There is no defects in the fabrics supplied by the complainant. The accused are not entitled to raise any debit note after the final settlement. The accused are liable to pay a sum of Rs.83,145-60 (Rupees Eighty three thousnd one hundred and forty five and paise sixty only) along with interest to the complainant. In order to escape from the clutches of law the accused have invented a theory of debit which is against law. The accused action is highly illegal, improper and unjustified.

The accused has converted the fabrics supplied by the complainant into garments and sold it to his customer and received the money and swallowed the money without paying the lawful due to the complainant herein. While purchasing the fabrics the accused has promised that he will pay the money immediately after the receipt of the fabrics. Believing his promise the goods were supplied. The accused has dishonestly induced the complainant to send the fabrics and the same was dishonestly received by him and he has converted the fabrics into garments and received the value and thereby he has cheated the complainant with a malice intention. The intention of the accused is highly illegal and improper.”
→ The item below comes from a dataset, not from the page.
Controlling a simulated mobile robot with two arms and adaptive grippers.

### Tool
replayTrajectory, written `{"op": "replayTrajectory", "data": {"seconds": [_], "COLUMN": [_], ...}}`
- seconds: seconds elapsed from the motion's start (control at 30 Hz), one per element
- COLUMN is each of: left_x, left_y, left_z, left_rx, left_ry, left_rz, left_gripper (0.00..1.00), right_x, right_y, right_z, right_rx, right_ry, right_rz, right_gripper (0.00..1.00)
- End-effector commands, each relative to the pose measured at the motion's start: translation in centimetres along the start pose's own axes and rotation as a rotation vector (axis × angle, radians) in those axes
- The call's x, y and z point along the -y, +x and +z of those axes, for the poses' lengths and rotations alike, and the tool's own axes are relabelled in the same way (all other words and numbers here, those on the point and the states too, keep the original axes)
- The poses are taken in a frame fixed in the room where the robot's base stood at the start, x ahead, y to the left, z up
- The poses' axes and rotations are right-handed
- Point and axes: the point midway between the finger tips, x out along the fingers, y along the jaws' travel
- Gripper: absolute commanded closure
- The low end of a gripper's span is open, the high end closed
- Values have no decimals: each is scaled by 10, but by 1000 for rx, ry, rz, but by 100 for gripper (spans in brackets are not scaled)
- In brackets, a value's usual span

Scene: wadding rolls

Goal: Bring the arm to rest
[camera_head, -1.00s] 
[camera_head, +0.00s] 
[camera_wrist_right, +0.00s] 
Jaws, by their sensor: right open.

18.The sworn statement given by the respondent/complainant before the learned Magistrate is also to the same effect though narrated the facts in brief.

19.On a careful reading of the complaint and the sworn statement of the complainant recorded by the learned Magistrate it cannot be said that the complaint does not disclose the commission of an offence and the ingredients of the offence under Section 420 IPC cannot be said to be totally absent. Whether or not the allegations in the complaint are otherwise correct, whether the debit note issued by the accused is genuine has to be decided on the basis of evidence to be led at the trial, but simple because there is a civil remedy that does not by itself clothe the Court to come to a conclusion that it is essentially a civil nature.

20.Considering the factual aspect of this case, I find prima facie allegations against the petitioner/accused for the offence of cheating and hence, I am not inclined to quash the proceedings.

21.For the reasons stated above, the Criminal Original Petition stands dismissed. Consequently, connected miscellaneous petition is dismissed.